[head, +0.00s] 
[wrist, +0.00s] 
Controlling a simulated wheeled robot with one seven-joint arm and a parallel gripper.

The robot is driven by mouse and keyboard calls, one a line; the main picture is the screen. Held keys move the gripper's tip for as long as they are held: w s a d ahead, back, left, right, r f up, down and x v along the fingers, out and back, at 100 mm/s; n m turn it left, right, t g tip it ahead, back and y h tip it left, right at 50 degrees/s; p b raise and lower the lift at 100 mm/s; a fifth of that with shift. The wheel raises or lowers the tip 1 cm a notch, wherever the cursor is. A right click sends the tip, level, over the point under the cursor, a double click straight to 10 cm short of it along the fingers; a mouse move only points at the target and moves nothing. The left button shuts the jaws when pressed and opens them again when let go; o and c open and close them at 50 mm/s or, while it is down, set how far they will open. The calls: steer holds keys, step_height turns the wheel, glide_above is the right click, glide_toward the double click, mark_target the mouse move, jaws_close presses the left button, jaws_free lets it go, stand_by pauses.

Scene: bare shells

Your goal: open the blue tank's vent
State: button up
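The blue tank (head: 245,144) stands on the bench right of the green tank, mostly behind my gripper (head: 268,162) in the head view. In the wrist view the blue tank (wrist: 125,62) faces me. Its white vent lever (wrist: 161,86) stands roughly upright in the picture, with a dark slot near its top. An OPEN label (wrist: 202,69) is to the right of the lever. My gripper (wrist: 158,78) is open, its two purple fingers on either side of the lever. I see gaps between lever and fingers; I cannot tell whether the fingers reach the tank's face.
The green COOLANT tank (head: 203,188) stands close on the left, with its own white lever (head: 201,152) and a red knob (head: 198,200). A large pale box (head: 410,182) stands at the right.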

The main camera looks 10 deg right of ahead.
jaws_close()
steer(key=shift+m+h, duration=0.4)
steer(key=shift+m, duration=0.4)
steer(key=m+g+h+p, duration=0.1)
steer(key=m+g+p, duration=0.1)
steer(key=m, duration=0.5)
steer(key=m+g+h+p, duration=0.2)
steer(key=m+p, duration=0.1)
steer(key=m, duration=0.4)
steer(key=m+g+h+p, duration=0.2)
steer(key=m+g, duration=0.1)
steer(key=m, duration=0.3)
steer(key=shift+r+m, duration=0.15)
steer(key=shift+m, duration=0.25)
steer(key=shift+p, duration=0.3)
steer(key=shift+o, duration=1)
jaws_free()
▬▬▬▬▬▬
To do: Beginning at the first line above, repeat exactly until the line containing "Controlling a simulated", which is included.

Task result:
[head, +0.00s] 
[wrist, +0.00s] 
Controlling a simulated wheeled robot with one seven-joint arm and a parallel gripper.

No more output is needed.